Created on 15 Oct 2018 · 5Comments · Source: runatlantis/atlantis

It would be great to implement a clean shutdown mode, that handles some signal and waits for all the child processes to complete before really shutting down.

This is closely related to upgrades in situations where Atlantis Server code is cleanly separated from data, for example running atlantis sever in a Docker container with atlantis user home mounted as a Docker volume.

_Tracking child processes can be nicely done by using cgroups, but I would discourage this implementation because it does not have a close analogs in the Docker/k8s world. AFAIK anyways._

feature

Source

teosoft123

👍18

Most helpful comment

Hi,
I'm working on it (implementing a drain).
I need it since we are deploying Atlantis with Atlantis in a K8s cluster, so we need RollingUgrades + a clean pod termination.
As you suggested, I'm implementing a drain endpoint, with a POST to start the drain and a GET to check its completion.
I will probably implement an operation like "atlantis shutdown" which will call this endpoint locally and wait for completion of the drain, so that it can be used in the preStop hook on K8s. I will probably have a working prototype before the end of the week.
We will battlefield test it asap on our cluster.
This means that I will propose as well a chart update for rollingUgrades + preStop hook in lifecycle.

benoit74 on 23 Mar 2020

👍3

All 5 comments

We run Atlantis in AWS Fargate and for upgrading Atlantis or pushing out configuration changes we first block ingress to the fargate task on it's AWS ELB. Then after some time we assume all Atlantis Terraform processes have completed and we recreate the fargate task with new configuration or container image tag using local terraform.

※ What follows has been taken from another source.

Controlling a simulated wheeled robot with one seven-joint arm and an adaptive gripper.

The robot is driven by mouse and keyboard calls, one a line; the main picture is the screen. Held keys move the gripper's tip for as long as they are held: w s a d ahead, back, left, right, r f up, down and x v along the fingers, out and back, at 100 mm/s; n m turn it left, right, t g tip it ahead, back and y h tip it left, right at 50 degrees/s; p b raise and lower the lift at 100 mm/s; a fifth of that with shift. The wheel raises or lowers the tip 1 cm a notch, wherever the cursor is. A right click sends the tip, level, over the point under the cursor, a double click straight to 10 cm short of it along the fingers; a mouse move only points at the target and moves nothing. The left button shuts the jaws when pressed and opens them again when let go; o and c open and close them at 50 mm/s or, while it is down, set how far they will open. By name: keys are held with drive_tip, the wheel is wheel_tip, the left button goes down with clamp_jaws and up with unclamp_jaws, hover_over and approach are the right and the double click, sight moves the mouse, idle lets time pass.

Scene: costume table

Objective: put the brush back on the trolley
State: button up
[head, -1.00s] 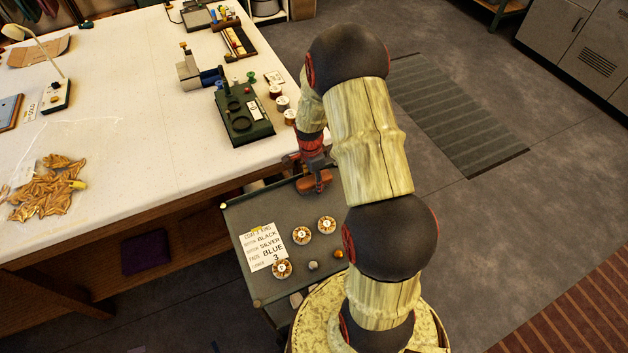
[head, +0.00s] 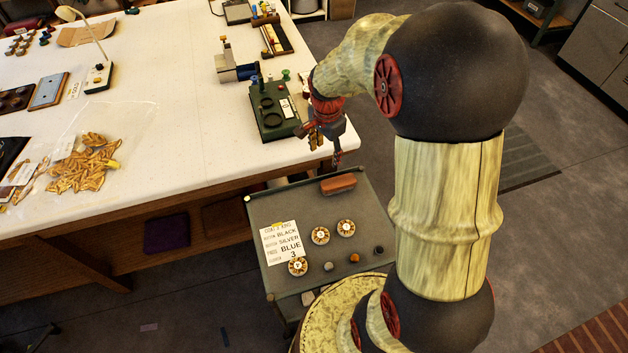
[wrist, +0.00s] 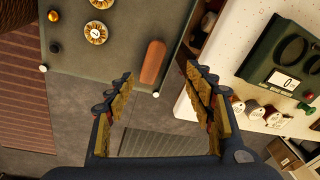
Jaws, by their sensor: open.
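The brush (head: 338,184), a reddish-brown rounded bar, lies on the grey top of the trolley (head: 290,203), close to the edge beside the table. It also shows in the wrist view (wrist: 153,62), apart from my fingers. My gripper (head: 337,160) is above the trolley's far edge in the head view, higher than the brush. In the wrist view my gripper (wrist: 158,85) has its two fingers spread wide with nothing between them. The brush's underside is hidden.
The trolley also holds a written card (head: 281,243), several round spools (head: 320,236) and small knobs (head: 354,258). The white table (head: 190,120) stands beside it, with a green device (head: 272,110) near the corner.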

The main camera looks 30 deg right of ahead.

But we don't reliably know when all the terraform tasks are completed. I think this could be improved by adding an api endpoint to get the count of current terraform processes running.

Then our upgrade process would be:

Restrict ingress to IP address where I am running terraform
Poll that api endpoint for current count of tf processes - wait for count to drop to 0
Safely terraform apply the atlantis upgrade

atheiman on 26 Aug 2019

The work to know how many TF processes are running is the same to properly pass a context through to everything and then keep the Atlantis process running until all the TF processes are stopped so I'm not sure we need an API endpoint.

lkysow on 26 Aug 2019

Yea that would be fine as long as terraform applying fargate task changes can support waiting for the clean shutdown to happen - we use https://github.com/terraform-aws-modules/terraform-aws-atlantis

I could see this being a problem if a clean shutdown is waiting an hour for a long terraform process to finish

atheiman on 26 Aug 2019

Hmm, it looks like there's a 2m max (https://forums.aws.amazon.com/thread.jspa?messageID=907417) so that wouldn't necessarily work. Maybe an API endpoint like /drain or something would be necessary.

lkysow on 26 Aug 2019